Record set:
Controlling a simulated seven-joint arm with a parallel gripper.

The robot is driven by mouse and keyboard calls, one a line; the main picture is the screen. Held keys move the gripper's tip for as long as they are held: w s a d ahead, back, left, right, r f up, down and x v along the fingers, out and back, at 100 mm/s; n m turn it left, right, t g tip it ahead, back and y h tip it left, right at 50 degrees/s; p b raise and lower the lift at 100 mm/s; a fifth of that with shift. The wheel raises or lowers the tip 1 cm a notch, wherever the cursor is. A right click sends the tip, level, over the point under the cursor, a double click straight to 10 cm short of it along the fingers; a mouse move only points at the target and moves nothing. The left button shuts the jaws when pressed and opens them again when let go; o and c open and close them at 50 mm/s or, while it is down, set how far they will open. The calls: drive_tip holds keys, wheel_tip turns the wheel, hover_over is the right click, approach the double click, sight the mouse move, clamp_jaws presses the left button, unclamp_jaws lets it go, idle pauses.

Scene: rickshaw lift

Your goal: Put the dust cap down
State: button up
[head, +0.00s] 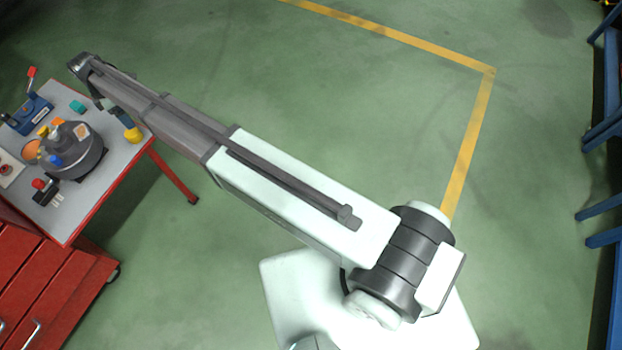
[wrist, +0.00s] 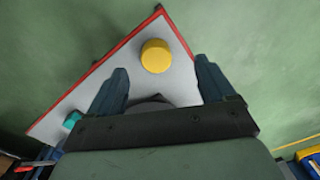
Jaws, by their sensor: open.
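A yellow round cap (head: 134,135), which I take to be the dust cap, rests on the grey tabletop near its right corner. In the wrist view the yellow cap (wrist: 156,56) stands beyond and between my fingertips, with clear space on both sides. My gripper (wrist: 160,66) is open and empty, pointing down over the table corner. In the head view my gripper (head: 122,117) is just above the cap, partly hidden by my arm.
The red-edged table (head: 118,158) also holds a dark round housing (head: 88,160) with coloured caps, a teal block (head: 77,106), a blue tool (head: 28,114) and a red-topped part (head: 40,184). A red drawer cabinet (head: 70,290) stands below. Open floor lies right of the table.

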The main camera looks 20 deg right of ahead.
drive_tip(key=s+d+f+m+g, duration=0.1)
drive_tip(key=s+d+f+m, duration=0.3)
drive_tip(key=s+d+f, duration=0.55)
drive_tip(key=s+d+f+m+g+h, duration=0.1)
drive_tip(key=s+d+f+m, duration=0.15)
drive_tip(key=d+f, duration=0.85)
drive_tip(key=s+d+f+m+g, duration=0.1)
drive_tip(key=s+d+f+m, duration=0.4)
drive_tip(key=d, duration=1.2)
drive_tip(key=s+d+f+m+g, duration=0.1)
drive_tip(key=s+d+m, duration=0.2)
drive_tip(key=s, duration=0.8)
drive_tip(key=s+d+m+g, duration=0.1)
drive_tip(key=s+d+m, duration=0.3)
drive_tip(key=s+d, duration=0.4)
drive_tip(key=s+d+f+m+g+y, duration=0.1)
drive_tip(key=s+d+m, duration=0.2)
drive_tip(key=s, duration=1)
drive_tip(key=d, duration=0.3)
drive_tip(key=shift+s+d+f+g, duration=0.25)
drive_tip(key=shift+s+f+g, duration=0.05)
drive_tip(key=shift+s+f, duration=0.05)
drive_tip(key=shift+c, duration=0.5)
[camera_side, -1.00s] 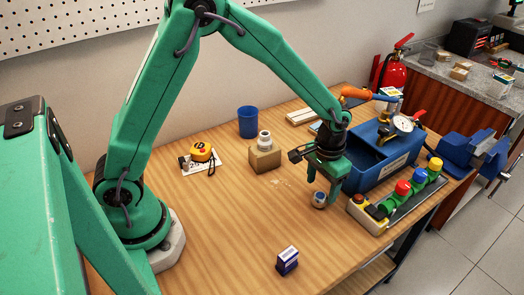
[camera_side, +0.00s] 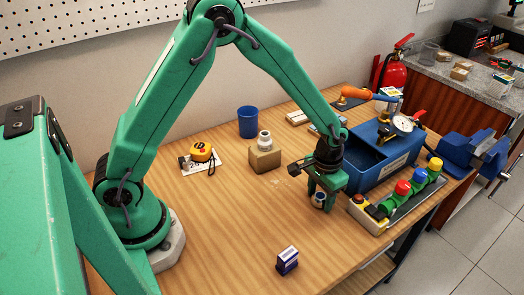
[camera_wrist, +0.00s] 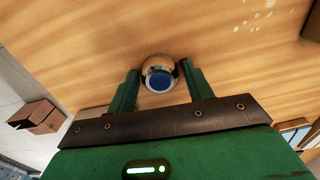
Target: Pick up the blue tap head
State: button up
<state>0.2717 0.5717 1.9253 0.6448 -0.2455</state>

Aim of the exercise:
Restate the whole of the material word for word without the pictures.

Solution for this problem:
Controlling a simulated seven-joint arm with a parallel gripper.

The robot is driven by mouse and keyboard calls, one a line; the main picture is the screen. Held keys move the gripper's tip for as long as they are held: w s a d ahead, back, left, right, r f up, down and x v along the fingers, out and back, at 100 mm/s; n m turn it left, right, t g tip it ahead, back and y h tip it left, right at 50 degrees/s; p b raise and lower the lift at 100 mm/s; a fifth of that with shift. The wheel raises or lowers the tip 1 cm a notch, wherever the cursor is. A right click sends the tip, level, over the point under the cursor, a double click straight to 10 cm short of it along the fingers; a mouse move only points at the target and moves nothing. The left button shuts the jaws when pressed and opens them again when let go; o and c open and close them at 50 mm/s or, while it is down, set how far they will open. The calls: drive_tip holds keys, wheel_tip turns the wheel, hover_over is the right click, approach the double click, sight the mouse move, clamp_jaws presses the left button, unclamp_jaws lets it go, idle pauses.

Scene: rickshaw lift

Your goal: Put the dust cap down
State: button up
[head, +0.00s] 
[wrist, +0.00s] 
Jaws, by their sensor: open.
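A yellow round cap (head: 134,135), which I take to be the dust cap, rests on the grey tabletop near its right corner. In the wrist view the yellow cap (wrist: 156,56) stands beyond and between my fingertips, with clear space on both sides. My gripper (wrist: 160,66) is open and empty, pointing down over the table corner. In the head view my gripper (head: 122,117) is just above the cap, partly hidden by my arm.
The red-edged table (head: 118,158) also holds a dark round housing (head: 88,160) with coloured caps, a teal block (head: 77,106), a blue tool (head: 28,114) and a red-topped part (head: 40,184). A red drawer cabinet (head: 70,290) stands below. Open floor lies right of the table.

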The main camera looks 20 deg right of ahead.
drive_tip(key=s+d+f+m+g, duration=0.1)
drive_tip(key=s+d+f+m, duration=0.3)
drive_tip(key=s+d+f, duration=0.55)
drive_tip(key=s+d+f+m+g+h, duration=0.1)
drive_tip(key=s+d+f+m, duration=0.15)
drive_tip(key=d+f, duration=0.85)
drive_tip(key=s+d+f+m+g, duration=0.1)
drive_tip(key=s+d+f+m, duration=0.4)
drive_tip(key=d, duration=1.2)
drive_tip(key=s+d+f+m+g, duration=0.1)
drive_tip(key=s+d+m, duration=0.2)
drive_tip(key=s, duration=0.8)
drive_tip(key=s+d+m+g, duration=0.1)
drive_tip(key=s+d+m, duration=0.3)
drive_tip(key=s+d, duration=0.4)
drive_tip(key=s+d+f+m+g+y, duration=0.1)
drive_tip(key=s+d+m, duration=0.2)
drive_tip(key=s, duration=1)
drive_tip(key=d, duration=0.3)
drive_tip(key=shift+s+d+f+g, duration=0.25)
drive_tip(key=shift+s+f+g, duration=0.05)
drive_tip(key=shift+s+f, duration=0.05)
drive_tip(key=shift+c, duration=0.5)
[camera_side, -1.00s] 
[camera_side, +0.00s] 
[camera_wrist, +0.00s] 
Target: Pick up the blue tap head
State: button up
<state>0.2717 0.5717 1.9253 0.6448 -0.2455</state>

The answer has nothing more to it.